# What needs to be done
Repeat exactly, and only, the lines from the one that contains "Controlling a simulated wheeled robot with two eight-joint" through the one that contains "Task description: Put", both ends included.

## START Material for this exercise

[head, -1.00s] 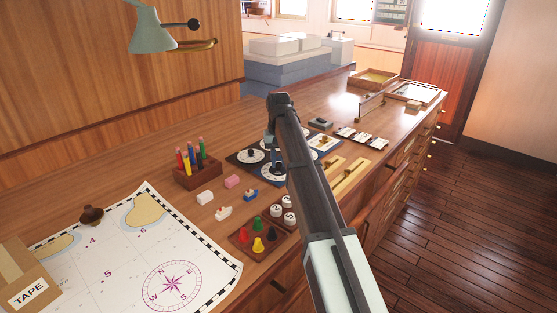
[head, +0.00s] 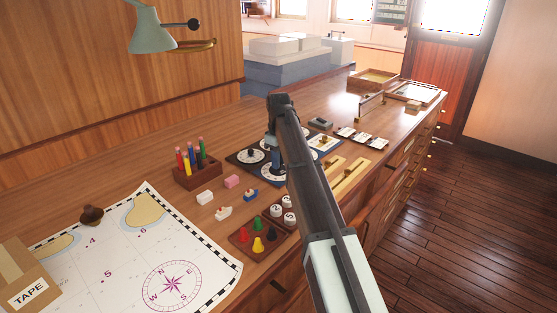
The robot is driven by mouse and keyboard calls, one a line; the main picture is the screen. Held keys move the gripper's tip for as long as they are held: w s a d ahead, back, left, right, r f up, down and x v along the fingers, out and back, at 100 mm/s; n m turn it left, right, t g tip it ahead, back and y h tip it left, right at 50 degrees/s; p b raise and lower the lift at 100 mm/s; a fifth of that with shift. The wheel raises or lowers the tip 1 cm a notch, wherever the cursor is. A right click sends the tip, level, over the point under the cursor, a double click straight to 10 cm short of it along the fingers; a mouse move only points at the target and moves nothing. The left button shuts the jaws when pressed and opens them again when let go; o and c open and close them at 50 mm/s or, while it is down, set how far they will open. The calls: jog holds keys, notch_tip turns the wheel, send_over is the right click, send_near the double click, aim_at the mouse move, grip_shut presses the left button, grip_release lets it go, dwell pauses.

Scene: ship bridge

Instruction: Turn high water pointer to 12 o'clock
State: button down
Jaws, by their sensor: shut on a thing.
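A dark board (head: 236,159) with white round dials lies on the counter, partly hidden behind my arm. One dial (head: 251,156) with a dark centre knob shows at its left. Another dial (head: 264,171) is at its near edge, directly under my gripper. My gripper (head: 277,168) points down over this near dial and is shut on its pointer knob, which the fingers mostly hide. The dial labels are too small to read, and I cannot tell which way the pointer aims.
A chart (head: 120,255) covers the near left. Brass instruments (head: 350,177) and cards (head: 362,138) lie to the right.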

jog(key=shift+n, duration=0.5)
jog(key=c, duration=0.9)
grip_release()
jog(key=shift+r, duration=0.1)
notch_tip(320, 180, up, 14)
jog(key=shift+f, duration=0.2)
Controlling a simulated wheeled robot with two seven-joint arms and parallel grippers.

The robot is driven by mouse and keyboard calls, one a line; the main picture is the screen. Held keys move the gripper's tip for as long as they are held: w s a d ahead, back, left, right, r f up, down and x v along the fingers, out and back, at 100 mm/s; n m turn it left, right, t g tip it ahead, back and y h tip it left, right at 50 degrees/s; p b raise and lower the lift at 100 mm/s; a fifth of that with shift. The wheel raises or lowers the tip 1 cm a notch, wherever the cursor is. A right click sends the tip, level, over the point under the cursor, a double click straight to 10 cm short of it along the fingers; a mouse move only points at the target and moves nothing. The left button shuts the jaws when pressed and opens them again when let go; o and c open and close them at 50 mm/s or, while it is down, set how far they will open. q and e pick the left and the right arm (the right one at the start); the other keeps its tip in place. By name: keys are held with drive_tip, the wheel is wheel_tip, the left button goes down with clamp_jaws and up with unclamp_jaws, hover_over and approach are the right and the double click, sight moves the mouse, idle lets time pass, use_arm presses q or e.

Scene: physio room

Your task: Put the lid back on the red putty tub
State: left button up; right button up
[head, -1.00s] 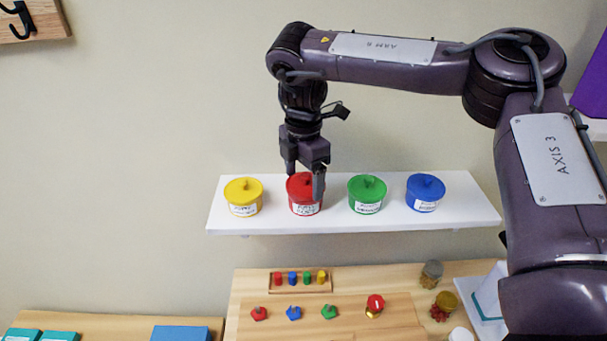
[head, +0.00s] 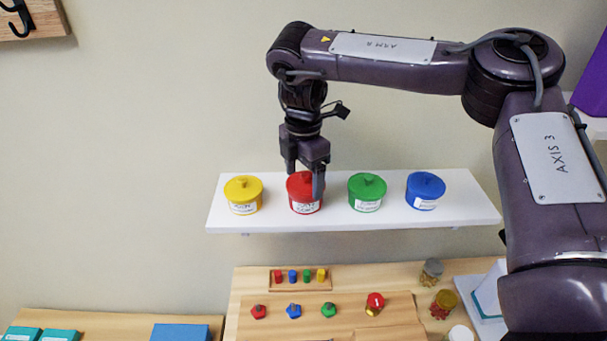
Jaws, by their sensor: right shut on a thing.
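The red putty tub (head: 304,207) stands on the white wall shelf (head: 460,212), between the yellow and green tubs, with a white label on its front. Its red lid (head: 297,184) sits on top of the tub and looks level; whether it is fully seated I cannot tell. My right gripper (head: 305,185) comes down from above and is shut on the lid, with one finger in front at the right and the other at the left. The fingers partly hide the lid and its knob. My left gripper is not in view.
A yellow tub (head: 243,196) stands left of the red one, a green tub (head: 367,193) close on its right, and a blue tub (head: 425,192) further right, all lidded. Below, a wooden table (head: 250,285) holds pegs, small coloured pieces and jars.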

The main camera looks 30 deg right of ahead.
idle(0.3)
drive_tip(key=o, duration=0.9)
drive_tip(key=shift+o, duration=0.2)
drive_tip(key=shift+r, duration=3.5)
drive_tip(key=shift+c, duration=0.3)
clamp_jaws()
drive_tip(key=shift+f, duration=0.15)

## END Material for this exercise
## START Material for this exercise

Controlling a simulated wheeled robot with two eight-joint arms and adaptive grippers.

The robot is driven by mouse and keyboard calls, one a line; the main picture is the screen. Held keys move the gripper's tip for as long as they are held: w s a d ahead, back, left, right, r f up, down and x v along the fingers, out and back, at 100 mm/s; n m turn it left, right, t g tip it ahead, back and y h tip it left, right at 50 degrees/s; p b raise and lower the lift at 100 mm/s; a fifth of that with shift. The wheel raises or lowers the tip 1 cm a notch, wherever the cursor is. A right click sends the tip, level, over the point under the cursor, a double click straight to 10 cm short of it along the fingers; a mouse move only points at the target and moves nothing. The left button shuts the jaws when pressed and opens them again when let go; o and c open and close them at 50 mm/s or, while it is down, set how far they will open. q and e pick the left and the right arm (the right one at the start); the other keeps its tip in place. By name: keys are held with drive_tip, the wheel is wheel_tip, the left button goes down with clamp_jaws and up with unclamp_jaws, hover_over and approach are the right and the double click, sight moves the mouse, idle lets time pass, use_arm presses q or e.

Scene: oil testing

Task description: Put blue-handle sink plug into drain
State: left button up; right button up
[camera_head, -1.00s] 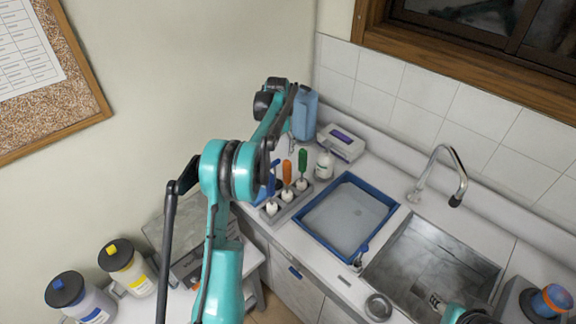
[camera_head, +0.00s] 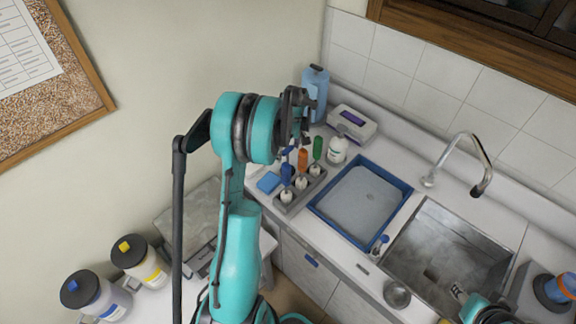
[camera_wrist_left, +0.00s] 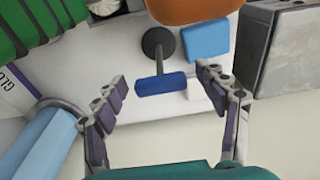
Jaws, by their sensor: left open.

## END Material for this exercise
## START Material for this exercise

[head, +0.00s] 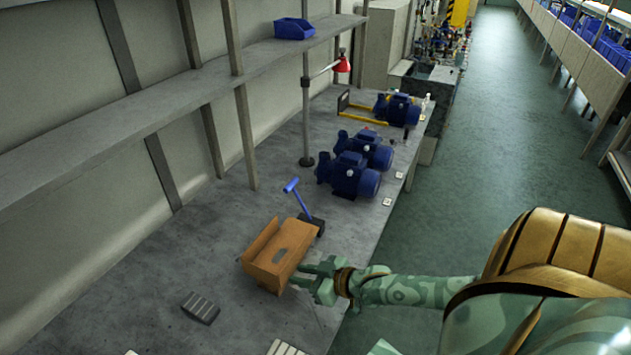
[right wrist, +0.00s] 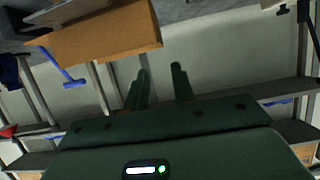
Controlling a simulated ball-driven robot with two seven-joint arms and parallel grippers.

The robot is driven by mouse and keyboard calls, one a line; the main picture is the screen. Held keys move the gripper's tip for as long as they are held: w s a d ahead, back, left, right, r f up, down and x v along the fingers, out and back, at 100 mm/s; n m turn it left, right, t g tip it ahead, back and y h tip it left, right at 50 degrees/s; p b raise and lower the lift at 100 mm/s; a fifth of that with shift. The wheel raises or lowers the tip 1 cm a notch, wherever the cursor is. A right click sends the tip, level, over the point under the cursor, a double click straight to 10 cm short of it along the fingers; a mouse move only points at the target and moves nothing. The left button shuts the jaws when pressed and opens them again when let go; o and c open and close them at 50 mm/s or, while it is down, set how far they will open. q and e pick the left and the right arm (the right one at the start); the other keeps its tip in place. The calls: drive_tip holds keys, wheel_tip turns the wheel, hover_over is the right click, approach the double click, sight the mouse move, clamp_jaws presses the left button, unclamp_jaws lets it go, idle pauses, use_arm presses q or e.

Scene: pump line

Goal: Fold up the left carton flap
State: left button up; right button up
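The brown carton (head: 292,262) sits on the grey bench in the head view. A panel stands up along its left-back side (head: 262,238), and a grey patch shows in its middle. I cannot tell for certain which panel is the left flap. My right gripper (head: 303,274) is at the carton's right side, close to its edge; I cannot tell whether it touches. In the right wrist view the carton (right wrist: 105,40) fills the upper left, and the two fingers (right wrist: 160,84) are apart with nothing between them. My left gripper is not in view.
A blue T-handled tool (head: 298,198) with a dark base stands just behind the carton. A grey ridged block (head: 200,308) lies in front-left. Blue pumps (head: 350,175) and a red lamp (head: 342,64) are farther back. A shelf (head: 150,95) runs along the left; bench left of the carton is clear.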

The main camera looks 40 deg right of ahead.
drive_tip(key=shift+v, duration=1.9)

## END Material for this exercise

# Exercise result
Controlling a simulated wheeled robot with two eight-joint arms and adaptive grippers.

The robot is driven by mouse and keyboard calls, one a line; the main picture is the screen. Held keys move the gripper's tip for as long as they are held: w s a d ahead, back, left, right, r f up, down and x v along the fingers, out and back, at 100 mm/s; n m turn it left, right, t g tip it ahead, back and y h tip it left, right at 50 degrees/s; p b raise and lower the lift at 100 mm/s; a fifth of that with shift. The wheel raises or lowers the tip 1 cm a notch, wherever the cursor is. A right click sends the tip, level, over the point under the cursor, a double click straight to 10 cm short of it along the fingers; a mouse move only points at the target and moves nothing. The left button shuts the jaws when pressed and opens them again when let go; o and c open and close them at 50 mm/s or, while it is down, set how far they will open. q and e pick the left and the right arm (the right one at the start); the other keeps its tip in place. By name: keys are held with drive_tip, the wheel is wheel_tip, the left button goes down with clamp_jaws and up with unclamp_jaws, hover_over and approach are the right and the double click, sight moves the mouse, idle lets time pass, use_arm presses q or e.

Scene: oil testing

Task description: Put blue-handle sink plug into drain

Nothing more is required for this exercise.